University of British Columbia,
Building codes and standards in many parts of the world recognize the first significant yielding point as an ultimate limit state for the wind design of tall buildings. The main argument used in favor of linear-elastic analysis approach is its presumed ability to avoid asymmetric yielding and the subsequent permanent set (accumulated damage). However, this design philosophy ignores the ductile capacity of materials and structural systems, resulting in uneconomical and brittle buildings. Thus, classical linear-elastic design arguments should be re-examined with consideration of performance-based wind engineering (PBWE) approaches, innovative technologies, and materials.
In this study, using dynamic time history analysis, we initially examined the cumulative damage demands of single-mass oscillators modeled with nonlinear-inelastic (bilinear) and nonlinear-elastic (self-centering) hysteretic models subjected to artificially generated wind speed times series. Analysis results of the bilinear systems show that damage accumulation could trigger the failure of structural systems. However, self-centering systems controlled permanent set by a complete re-centering at the end of excitation. Hence, we proposed a new performance objective in the nonlinear range.

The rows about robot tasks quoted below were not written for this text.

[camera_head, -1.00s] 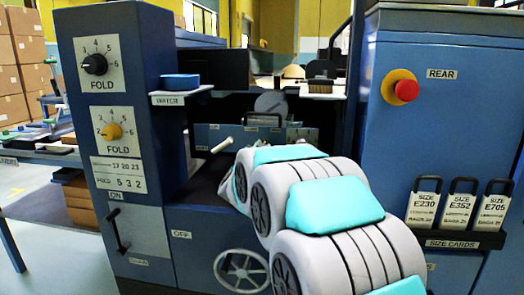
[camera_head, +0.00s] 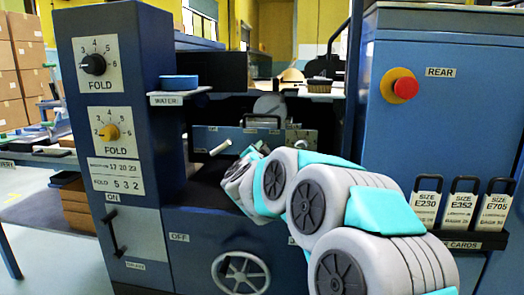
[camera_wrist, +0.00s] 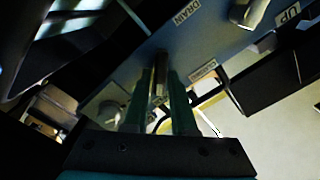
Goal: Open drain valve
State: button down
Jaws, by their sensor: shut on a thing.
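My gripper's two fingers (camera_wrist: 160,108) show in the wrist view, closed on a slim dark bar (camera_wrist: 160,72) that stands between their tips. The bar looks like the drain valve's lever, but it is dim and partly covered by the fingers. A DRAIN label (camera_wrist: 188,12) is on the blue panel beyond it, and a second label (camera_wrist: 204,70) lies nearer to the right finger. In the head view my arm reaches into the blue machine's recess. There the fingers and the held bar are hidden behind my own arm links.
A pale lever (camera_head: 221,147) projects beside my arm. A handwheel (camera_head: 241,272) is below on the machine front. A red stop button (camera_head: 405,88) and the size cards (camera_head: 460,212) are on the right cabinet. The fold-dial panel (camera_head: 112,90) stands left.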

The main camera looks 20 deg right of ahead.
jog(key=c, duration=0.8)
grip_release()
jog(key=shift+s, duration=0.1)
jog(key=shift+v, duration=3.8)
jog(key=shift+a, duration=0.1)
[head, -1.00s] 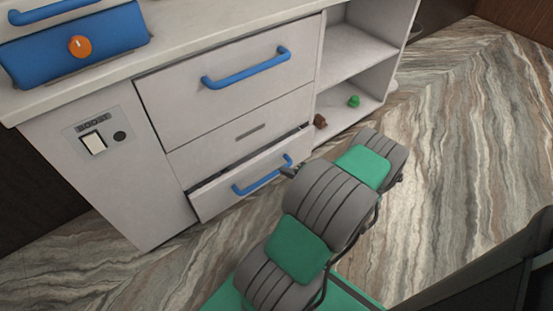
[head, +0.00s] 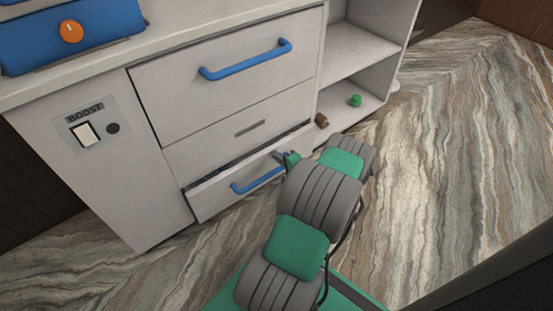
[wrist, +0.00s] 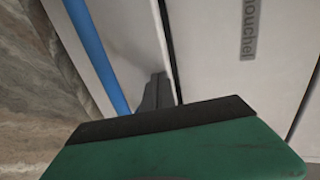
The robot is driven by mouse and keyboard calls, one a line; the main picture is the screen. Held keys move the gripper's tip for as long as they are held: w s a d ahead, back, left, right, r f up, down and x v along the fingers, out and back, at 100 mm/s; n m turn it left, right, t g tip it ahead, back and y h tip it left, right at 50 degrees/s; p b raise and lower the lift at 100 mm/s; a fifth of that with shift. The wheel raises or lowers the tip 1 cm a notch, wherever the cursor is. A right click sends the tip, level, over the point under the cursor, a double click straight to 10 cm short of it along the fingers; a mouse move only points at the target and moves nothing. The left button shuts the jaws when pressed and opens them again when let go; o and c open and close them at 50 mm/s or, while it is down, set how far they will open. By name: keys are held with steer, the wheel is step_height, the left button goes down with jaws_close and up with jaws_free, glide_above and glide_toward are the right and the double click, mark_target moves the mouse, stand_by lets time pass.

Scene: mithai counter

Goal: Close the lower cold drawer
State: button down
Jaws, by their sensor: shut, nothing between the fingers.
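The lower cold drawer (head: 215,203) stands slightly pulled out, with a dark gap along its top edge. Its blue handle (head: 257,181) runs across the front, and my arm hides its right end. My gripper (head: 280,157) is at the right part of the drawer front, near the top edge. In the wrist view the shut, empty fingers (wrist: 156,88) are close against the drawer front (wrist: 133,35), beside the dark gap. The blue handle (wrist: 97,52) lies to their left. I cannot tell whether the fingertips touch the front.
The upper drawer (head: 225,90) with its blue handle (head: 246,61) is shut. A panel with a switch (head: 86,134) is at the left. Open shelves at the right hold a green item (head: 355,100) and a brown item (head: 321,120). Marbled floor (head: 450,150) lies clear at the right.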

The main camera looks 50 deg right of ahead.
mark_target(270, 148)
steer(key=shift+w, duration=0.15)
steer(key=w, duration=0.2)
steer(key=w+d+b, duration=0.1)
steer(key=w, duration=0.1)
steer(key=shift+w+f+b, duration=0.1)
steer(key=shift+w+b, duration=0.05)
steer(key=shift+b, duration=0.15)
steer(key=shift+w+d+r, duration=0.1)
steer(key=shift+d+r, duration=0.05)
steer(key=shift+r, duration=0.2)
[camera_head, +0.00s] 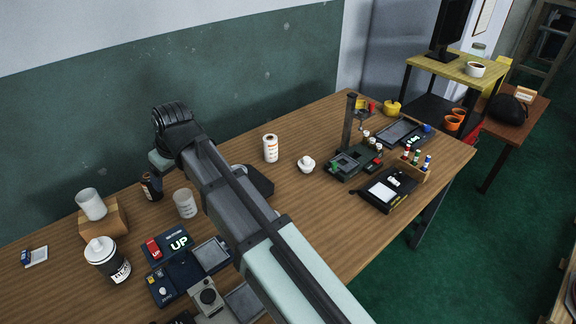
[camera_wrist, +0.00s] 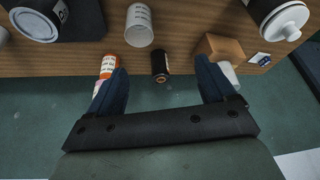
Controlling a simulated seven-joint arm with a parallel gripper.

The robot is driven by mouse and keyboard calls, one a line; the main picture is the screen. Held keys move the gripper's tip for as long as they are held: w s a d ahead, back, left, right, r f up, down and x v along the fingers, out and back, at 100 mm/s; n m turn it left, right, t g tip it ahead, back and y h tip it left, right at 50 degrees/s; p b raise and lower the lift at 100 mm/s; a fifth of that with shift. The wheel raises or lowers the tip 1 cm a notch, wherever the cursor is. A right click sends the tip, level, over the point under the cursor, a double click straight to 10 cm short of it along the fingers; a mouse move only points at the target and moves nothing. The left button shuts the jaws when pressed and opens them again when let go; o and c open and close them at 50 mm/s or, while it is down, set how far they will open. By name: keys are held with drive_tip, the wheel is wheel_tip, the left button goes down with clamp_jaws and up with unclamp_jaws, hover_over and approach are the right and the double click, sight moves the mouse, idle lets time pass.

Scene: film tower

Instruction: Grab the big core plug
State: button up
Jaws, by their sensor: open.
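No piece is clearly marked as the big core plug. A small white knobbed piece (camera_head: 306,164) stands alone mid-table, right of my arm; I cannot tell whether it is the plug. A black tank with a white lid (camera_head: 101,250) stands at the front left; it also shows at upper right in the wrist view (camera_wrist: 284,22). My gripper (camera_wrist: 160,68) is open and empty. A dark bottle (camera_wrist: 160,62) appears between its fingers, apart from them. In the head view my arm hides the fingertips.
A white bottle (camera_head: 270,149) stands beyond my arm. The wall runs behind the table.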

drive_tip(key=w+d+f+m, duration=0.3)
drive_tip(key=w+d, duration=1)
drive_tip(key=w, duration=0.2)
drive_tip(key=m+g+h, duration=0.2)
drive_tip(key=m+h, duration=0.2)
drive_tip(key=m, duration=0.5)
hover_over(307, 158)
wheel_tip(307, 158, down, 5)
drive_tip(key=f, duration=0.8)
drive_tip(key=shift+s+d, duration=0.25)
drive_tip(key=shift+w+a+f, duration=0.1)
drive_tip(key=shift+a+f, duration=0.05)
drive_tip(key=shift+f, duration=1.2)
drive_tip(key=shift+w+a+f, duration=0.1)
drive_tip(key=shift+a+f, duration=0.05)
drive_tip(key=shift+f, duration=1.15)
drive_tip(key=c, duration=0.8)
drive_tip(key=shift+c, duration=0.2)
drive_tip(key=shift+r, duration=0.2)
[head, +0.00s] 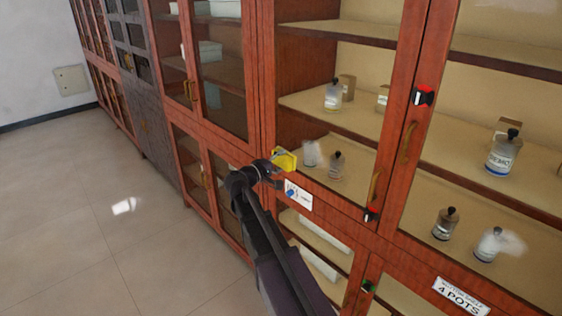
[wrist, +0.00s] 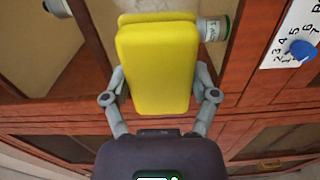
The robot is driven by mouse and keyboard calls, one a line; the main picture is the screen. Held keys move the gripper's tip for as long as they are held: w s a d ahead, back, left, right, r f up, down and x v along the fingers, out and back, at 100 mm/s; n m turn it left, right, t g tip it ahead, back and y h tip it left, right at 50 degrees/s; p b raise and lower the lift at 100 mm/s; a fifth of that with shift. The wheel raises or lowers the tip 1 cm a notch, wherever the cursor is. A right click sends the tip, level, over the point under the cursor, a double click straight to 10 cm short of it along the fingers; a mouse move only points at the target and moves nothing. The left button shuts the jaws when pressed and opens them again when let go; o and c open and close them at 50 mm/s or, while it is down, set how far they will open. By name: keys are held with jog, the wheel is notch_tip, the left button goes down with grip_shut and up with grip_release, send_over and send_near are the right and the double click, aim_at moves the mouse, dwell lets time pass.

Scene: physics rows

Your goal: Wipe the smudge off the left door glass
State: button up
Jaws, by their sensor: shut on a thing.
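My gripper (head: 277,164) is shut on a yellow sponge (head: 286,159), one finger on each side of it in the wrist view (wrist: 160,85). The sponge fills the middle of the wrist view (wrist: 153,65). In the head view it is at the lower left of the left door glass (head: 325,105). A whitish smudge (head: 311,152) shows on that glass, just right of the sponge. I cannot tell whether the sponge touches the glass. A second whitish smudge (head: 503,243) shows on the right door glass (head: 470,110).
Bottles, such as one on the middle shelf (head: 333,96), stand behind the glass. The left door has a brass handle (head: 375,188); red-and-black latches (head: 423,96) sit on the frame. Open floor (head: 90,230) lies left.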

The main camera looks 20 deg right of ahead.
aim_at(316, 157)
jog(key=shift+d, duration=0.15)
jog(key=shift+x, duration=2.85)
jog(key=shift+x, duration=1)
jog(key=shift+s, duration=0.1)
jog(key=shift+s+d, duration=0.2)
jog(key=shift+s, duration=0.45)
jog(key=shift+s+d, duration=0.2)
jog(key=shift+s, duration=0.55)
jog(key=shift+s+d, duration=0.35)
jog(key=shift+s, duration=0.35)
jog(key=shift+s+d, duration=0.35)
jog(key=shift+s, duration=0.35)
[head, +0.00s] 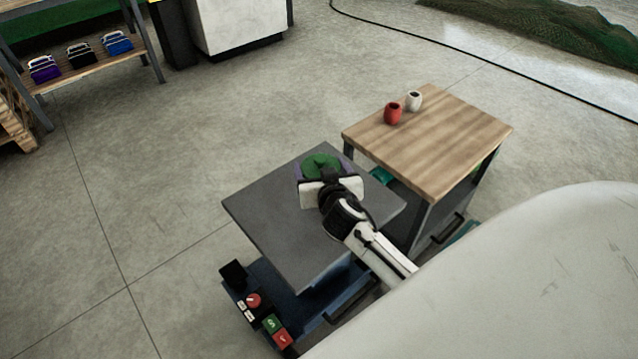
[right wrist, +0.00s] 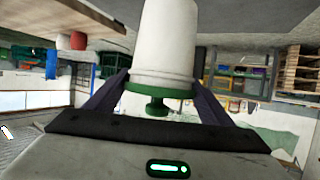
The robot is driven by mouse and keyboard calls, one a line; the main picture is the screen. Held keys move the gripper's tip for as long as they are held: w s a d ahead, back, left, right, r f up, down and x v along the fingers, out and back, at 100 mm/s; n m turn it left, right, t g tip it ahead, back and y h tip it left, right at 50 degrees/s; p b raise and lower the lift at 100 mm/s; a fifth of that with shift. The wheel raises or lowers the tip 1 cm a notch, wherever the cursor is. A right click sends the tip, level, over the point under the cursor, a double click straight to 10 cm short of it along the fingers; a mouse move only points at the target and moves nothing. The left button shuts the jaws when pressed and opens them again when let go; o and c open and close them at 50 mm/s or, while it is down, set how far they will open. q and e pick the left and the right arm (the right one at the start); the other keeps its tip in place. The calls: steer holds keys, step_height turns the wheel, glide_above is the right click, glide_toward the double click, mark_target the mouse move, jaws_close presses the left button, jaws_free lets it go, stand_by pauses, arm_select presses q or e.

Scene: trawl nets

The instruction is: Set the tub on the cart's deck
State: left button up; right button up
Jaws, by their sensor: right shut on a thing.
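The tub (head: 321,161) shows its green lid in the head view. In the right wrist view the tub (right wrist: 163,45) is a white cylinder with a green lid and knob at the near end. My right gripper (head: 325,170) is shut on it, with a dark purple finger on each side. In the head view the tub is over the far part of the dark grey deck (head: 270,215) of the cart. Whether its bottom touches the deck is hidden by the gripper and lid. My left gripper is not in view.
A wooden-topped table (head: 440,140) stands close behind and right of the cart, with a red cup (head: 392,113) and a white cup (head: 414,100). A control panel (head: 270,322) is at the cart's lower front. The deck's left and front are bare. Open floor lies left.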

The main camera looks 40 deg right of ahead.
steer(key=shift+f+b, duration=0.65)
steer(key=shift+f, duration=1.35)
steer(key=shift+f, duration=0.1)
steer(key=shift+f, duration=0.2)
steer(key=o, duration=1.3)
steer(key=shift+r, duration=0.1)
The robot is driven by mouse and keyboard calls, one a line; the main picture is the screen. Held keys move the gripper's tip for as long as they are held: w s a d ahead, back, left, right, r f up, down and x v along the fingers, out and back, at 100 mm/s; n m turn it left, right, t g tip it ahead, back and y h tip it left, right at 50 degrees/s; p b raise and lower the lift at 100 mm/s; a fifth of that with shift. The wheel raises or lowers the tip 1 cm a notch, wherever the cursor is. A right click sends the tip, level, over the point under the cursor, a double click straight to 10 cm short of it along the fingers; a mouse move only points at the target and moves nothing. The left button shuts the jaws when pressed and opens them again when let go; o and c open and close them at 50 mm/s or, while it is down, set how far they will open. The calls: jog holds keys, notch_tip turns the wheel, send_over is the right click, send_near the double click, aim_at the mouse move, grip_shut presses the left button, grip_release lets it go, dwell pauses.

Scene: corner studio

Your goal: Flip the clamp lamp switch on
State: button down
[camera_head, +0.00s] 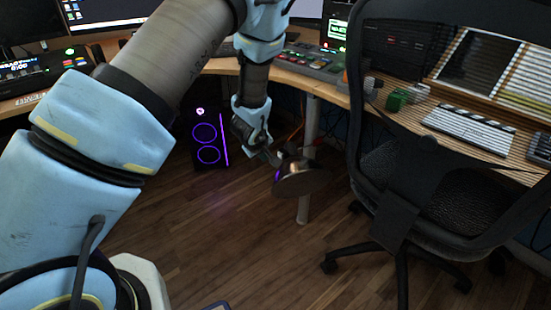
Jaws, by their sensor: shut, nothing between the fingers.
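A dull metal, bowl-shaped lamp head (302,181), which looks like the clamp lamp, shows below the desk edge in front of a pale desk leg. My gripper (272,158) is shut and empty, pointing down and right just beside the lamp head's upper left. I cannot tell whether the two touch. The lamp's switch is too small or hidden to make out, and so is its clamp. No glow shows from the lamp.
A black office chair (440,190) stands close on the right. The wooden desk (330,92) curves behind my arm, with a mixer on it. A black speaker or computer tower (206,140) with purple rings stands under it. The wooden floor (240,245) in front is clear.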

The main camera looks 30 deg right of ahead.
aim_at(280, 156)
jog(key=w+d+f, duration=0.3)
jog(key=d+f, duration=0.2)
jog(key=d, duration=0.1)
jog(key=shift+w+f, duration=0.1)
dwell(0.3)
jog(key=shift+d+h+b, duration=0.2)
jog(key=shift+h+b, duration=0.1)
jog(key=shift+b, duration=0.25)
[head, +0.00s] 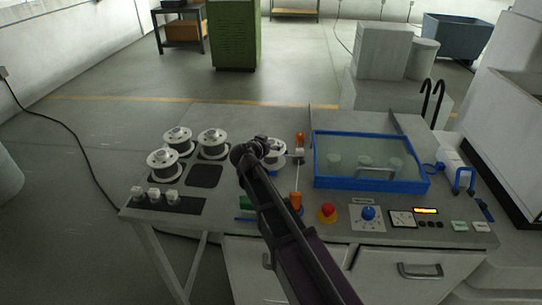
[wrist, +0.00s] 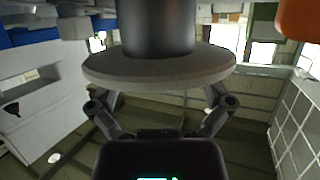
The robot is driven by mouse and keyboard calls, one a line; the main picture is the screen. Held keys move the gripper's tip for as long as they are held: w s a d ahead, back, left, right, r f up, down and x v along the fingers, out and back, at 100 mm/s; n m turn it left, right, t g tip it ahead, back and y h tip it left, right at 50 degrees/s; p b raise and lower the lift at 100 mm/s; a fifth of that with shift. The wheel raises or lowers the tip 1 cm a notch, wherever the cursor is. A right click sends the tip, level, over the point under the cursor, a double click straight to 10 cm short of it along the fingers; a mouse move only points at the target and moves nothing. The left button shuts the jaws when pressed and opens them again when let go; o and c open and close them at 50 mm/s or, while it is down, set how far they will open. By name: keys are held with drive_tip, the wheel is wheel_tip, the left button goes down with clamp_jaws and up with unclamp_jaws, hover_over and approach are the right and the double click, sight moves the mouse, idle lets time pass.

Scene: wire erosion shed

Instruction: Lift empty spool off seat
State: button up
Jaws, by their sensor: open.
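A pale spool (head: 275,158) sits on the table in the middle of the head view, mostly hidden behind my arm and gripper (head: 262,148). In the wrist view, a grey round flange (wrist: 160,72) with a dark, bare cylinder (wrist: 156,25) fills the upper middle, close to the camera. My gripper (wrist: 160,103) is open there, one finger towards each side of the flange. I cannot tell whether the fingers touch it. The seat under the spool is hidden.
Several white spools (head: 165,163) stand at the left of the table, near an empty dark pad (head: 205,176). Orange posts (head: 300,139) stand just right of the gripper. A blue-framed tank (head: 318,165) and a red stop button (head: 327,212) are farther right.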

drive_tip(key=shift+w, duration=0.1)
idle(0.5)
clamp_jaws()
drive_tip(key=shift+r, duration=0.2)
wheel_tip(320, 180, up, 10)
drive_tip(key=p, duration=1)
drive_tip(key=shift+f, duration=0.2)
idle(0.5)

For demonstration, we incorporated the new performance objective in the PBWE framework and applied it to design a 558-meter-tall tower equipped with unbonded post‐tensioned tendons. Aerodynamic wind tunnel tests are conducted to obtain wind load time histories over the height of the tower. Nonlinear dynamic structural analysis is carried out to determine the response history of the tower. The results prove that, with the use of self-centering systems, PBWE approaches can be effectively used to design economic and ductile structures.